Shortly before I’d left for France a bunch of friends had taken me out for beers at the Wheat Sheaf Tavern in Toronto. That night my friend Claire De Visme presented me with “A Survival Kit for a Canadian in France.” Transplanted from Lyons, Claire had a pretty good idea what I might find helpful. Aside from the Berlitz phrase book I mentioned earlier, she’d included a Berlitz Country Guide, a wine tasting guide, a corkscrew, a cheese tasting guide, a paint brush, a few French Francs, and a Paris Metro guide. It was a thoughtful and, as it turned out, extremely helpful gift.

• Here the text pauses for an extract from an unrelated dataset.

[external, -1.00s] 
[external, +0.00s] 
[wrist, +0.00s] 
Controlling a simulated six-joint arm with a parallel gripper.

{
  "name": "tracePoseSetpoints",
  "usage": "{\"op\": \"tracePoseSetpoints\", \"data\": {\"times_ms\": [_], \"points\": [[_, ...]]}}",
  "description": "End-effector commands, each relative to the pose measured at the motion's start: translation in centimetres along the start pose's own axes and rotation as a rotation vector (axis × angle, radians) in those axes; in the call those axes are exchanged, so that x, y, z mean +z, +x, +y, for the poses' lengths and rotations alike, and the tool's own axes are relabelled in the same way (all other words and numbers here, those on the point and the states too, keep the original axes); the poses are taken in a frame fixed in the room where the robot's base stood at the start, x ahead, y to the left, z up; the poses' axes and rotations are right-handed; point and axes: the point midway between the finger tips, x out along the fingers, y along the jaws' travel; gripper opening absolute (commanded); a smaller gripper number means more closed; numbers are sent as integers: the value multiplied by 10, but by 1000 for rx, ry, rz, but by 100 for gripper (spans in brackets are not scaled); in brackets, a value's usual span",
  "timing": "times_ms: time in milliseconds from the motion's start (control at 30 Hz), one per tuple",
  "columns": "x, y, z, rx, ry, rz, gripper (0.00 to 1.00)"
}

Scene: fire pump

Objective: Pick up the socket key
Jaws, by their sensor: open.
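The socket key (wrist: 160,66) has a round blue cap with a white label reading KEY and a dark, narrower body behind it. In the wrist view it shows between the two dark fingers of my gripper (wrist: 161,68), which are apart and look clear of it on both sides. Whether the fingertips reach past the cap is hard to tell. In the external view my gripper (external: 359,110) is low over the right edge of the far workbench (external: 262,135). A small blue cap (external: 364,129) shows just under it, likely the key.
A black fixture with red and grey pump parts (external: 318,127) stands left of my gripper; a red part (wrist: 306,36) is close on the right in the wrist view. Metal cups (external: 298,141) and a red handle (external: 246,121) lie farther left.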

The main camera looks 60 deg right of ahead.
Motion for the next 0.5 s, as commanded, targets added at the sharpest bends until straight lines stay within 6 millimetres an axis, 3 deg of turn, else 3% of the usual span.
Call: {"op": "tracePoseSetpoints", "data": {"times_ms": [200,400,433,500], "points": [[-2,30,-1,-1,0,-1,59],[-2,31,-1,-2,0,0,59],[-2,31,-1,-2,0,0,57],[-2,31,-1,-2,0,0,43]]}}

I was thumbing through the Berlitz phrase book when I noticed a section on telephones in France. I learned that the phones required something called “Telecartes.” You could buy them at the post office or in what they called les “tabacs”, which were basically little pubs that also sold cigarettes and other related goods. The Telecartes gave you either 50 or 100 local call credits, or you could get the operator for free, to place a collect call or use a calling card.

There was a post office located near La Rotunde, by La Grande Fontaine, where I had walked the day before. It was a large post office with many serving windows, but the place was jam packed, with lengthy queues of resigned-looking people snaking back from each window. Signs above each window described the function of each attendant. Naturally I was unable to determine the purpose of any, so I just joined the friendliest looking line.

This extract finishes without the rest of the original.